NEW YORK ( TheStreet) -- Asbury Automotive Group (NYSE: ABG) has been downgraded by TheStreet Ratings from buy to hold. The company's strengths can be seen in multiple areas, such as its revenue growth, solid stock price performance and impressive record of earnings per share growth. However, as a counter to these strengths, we also find weaknesses including generally poor debt management, weak operating cash flow and poor profit margins. Highlights from the ratings report include:
- ABG's revenue growth has slightly outpaced the industry average of 1.4%. Since the same quarter one year prior, revenues slightly increased by 7.8%. Growth in the company's revenue appears to have helped boost the earnings per share.
- Powered by its strong earnings growth of 278.57% and other important driving factors, this stock has surged by 55.36% over the past year, outperforming the rise in the S&P 500 Index during the same period. Regarding the stock's future course, our hold rating indicates that we do not recommend additional investment in this stock despite its gains in the past year.

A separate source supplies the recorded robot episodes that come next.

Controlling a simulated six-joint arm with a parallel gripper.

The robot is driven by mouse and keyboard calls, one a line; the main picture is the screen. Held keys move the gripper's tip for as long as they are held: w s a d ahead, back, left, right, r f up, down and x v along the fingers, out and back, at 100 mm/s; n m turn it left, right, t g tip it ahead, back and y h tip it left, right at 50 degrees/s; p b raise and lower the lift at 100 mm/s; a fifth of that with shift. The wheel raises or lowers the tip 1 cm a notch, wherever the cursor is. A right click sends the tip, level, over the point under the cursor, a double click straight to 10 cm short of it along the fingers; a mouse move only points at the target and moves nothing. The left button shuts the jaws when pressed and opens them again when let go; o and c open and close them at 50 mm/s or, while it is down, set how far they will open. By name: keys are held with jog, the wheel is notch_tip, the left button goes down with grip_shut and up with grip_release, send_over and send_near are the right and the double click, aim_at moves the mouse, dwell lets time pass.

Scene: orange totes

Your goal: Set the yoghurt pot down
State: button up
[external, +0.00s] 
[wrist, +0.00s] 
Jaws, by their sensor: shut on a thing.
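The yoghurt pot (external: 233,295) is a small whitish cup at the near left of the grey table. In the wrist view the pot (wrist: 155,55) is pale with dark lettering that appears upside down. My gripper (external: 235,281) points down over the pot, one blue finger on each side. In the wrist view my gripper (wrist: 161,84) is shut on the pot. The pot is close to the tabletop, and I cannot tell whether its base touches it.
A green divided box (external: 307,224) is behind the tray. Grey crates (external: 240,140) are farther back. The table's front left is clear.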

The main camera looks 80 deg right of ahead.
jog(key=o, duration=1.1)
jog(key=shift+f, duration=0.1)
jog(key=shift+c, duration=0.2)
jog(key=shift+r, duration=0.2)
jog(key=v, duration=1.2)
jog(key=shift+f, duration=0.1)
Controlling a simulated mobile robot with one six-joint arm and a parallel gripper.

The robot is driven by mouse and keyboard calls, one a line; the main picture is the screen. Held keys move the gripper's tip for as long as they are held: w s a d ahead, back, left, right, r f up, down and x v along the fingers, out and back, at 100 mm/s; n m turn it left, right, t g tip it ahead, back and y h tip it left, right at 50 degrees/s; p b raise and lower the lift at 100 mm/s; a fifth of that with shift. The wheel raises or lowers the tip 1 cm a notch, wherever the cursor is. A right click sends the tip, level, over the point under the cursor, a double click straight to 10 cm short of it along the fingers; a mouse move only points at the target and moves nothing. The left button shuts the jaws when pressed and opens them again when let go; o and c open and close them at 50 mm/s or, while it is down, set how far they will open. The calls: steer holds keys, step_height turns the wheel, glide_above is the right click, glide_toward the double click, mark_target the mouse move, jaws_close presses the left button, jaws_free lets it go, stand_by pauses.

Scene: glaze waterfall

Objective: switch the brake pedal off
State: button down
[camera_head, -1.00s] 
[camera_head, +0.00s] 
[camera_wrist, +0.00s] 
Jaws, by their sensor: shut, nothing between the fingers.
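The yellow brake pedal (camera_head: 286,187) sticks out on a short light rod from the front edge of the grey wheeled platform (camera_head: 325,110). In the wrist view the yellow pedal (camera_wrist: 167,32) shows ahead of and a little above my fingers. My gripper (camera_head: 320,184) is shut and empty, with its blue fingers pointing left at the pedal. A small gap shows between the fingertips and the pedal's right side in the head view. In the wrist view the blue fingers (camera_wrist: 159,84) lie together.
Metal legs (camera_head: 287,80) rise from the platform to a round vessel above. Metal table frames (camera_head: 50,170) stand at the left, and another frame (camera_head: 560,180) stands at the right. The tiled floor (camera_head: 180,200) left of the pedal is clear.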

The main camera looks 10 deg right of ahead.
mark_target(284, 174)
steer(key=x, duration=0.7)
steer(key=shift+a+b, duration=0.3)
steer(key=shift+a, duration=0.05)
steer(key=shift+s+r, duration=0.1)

- Net operating cash flow has significantly decreased to -$251.50 million or 566.60% when compared to the same quarter last year. In addition, when comparing to the industry average, the firm's growth rate is much lower.
- The debt-to-equity ratio is very high at 2.85 and currently higher than the industry average, implying that there is very poor management of debt levels within the company. Along with this, the company manages to maintain a quick ratio of 0.31, which clearly demonstrates the inability to cover short-term cash needs.